In Brief

In Brief Alain Chrétien, mayor of Vesoul Photo: Teller Report
French mayor apologises over nun garb ‘blunder’

An elderly nun in France has received an apology from a French mayor after retirement home staff wrongly rejected her, citing a strict ban on religious garb and “ostentatious” signs of religion. The rules would have barred the nun from wearing her religious habit and veil at the publicly funded home.

Alain Chrétien, the mayor of Vesoul in the Haute-Saône region, apologised to the nun and offered to help her find public housing. “This error of judgment is very regrettable,” he said, according to the New York Times.

The mayor said that the retirement home’s staff had made a “big blunder”. He said state employees are sometimes “paralysed” by issues of secularism, and worried that “everyone has their own definition” of the term.

US judge places federal executions on hold

A federal judge has issued a preliminary injunction halting federal executions in the US, saying that a challenge to the proposed execution method should be given time to receive a court ruling.

The Trump administration had announced over the summer that it was planning to resume federal executions, after a 16-year moratorium on the use of the death penalty for federal prisoners.

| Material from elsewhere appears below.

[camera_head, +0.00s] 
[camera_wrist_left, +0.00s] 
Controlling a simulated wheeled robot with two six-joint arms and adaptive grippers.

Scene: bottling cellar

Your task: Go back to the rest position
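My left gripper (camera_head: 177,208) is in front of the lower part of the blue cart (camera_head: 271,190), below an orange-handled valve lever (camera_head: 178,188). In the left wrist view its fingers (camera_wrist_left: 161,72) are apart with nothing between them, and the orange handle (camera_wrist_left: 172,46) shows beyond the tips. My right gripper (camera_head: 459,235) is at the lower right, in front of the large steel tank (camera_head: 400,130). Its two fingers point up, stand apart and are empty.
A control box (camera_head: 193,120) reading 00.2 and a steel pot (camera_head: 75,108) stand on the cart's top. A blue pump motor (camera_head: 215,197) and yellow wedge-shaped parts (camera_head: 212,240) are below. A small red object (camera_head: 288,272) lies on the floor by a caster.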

Attorney General William Barr ordered executions to be scheduled for five inmates on death row. Four of those inmates challenged the lethal injection protocol that was scheduled to be used. The fifth inmate had his execution halted separately in October.

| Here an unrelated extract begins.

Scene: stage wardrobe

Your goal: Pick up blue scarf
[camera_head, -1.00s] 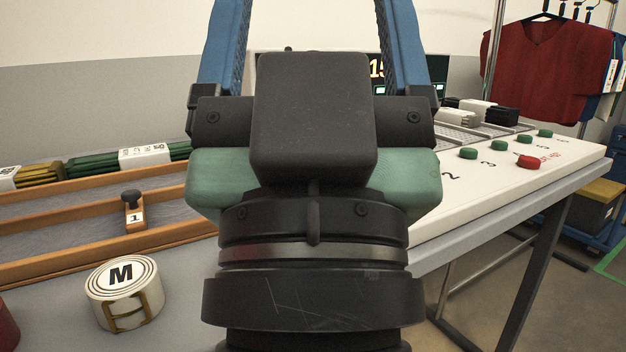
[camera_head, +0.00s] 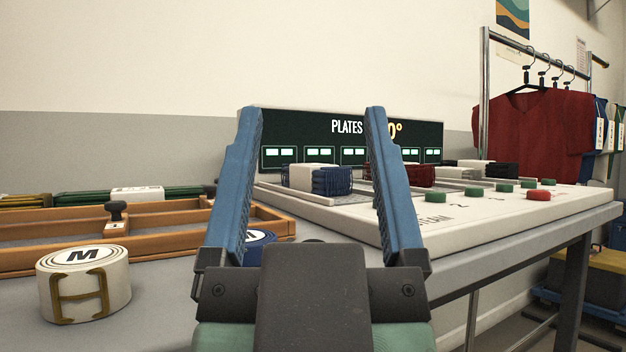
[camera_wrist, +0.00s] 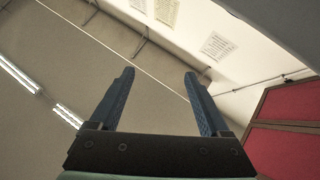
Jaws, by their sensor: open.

US District Judge Tanya Chutkan said that the four death row inmates must have a chance to argue their case in court.

Chinese govt defends Muslim mass detention policy

The Chinese government is defending its policy of mass detention and re-education of Muslims in the country’s northwest as an appropriate measure against terrorism, following a New York Times report that showed the direct involvement of senior government officials in ordering the policy.

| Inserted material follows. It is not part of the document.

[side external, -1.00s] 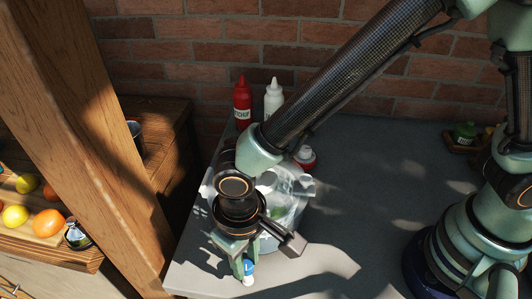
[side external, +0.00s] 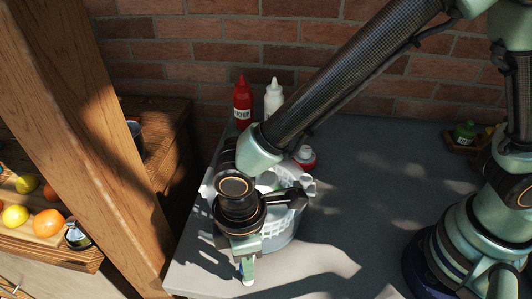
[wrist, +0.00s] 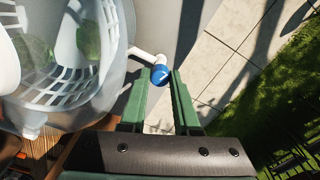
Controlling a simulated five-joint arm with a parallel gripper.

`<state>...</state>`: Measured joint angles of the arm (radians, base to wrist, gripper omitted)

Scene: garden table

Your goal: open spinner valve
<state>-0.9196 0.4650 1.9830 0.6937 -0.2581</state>
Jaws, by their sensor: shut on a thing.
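The salad spinner (side external: 283,238) is a clear bowl with a white slotted basket, under and beside my wrist near the table's left end. Green pieces show inside it in the wrist view, where the spinner (wrist: 85,100) fills the left. A white spout (wrist: 146,56) sticks out from its side and ends in a blue valve knob (wrist: 160,74). My gripper (wrist: 161,76) has its two green fingers on either side of the knob, shut on it. In the side view my gripper (side external: 246,268) mostly hides the knob; a white tip shows below the fingers.
A red ketchup bottle (side external: 242,103) and a white bottle (side external: 273,98) stand behind the spinner. A red-and-white container (side external: 305,157) is close to its back right. A wooden post (side external: 90,130) rises left of the table. The table's right middle (side external: 370,190) is clear.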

Geng Shuang, a spokesman for the Ministry of Foreign Affairs, criticised the newspaper’s report saying it smeared China’s efforts against extremism, but not disputing the authenticity of the leaked documents, the Times reported.

It reports that Chinese President Xi Jinping laid the groundwork for the development of the mass detentions in a series of private speeches to officials in 2014.

Syrian refugee crisis burdening Lebanon’s resources 

A new report claims that the Syrian refugee crisis is severely burdening Lebanon’s limited resources and threatens its pluralism, requiring immediate international assistance.

“Lebanon is the last safe haven for Christians in the Middle East, and it is at a crossroads,” Toufic Baaklini, president of the group In Defence of Christians, stated upon release of the report ‘Displaced Syrians in Lebanon’. With civil unrest aimed at forming a new government, free from corruption and foreign influence, the Syrian displaced crisis creates an even more critical burden on an already fractured system,” Baaklini said.

 

African prelates renew commitment to seek peace

The bishops of five West African nations committed to a renewed effort to seek peace in the Sahel region as growing violence has disrupted daily life and uprooted entire communities.

A statement from the bishops released by Catholic Relief Services, which organised the meeting and described it as the first of its kind in the region, said “the Church cannot remain insensitive to the magnitude and consequences of the drama in which populations are plunged”.

The bishops said they would seek “effective conflict prevention and lasting peace and sustainable living, especially through the practice of dialogue, justice and reconciliation”.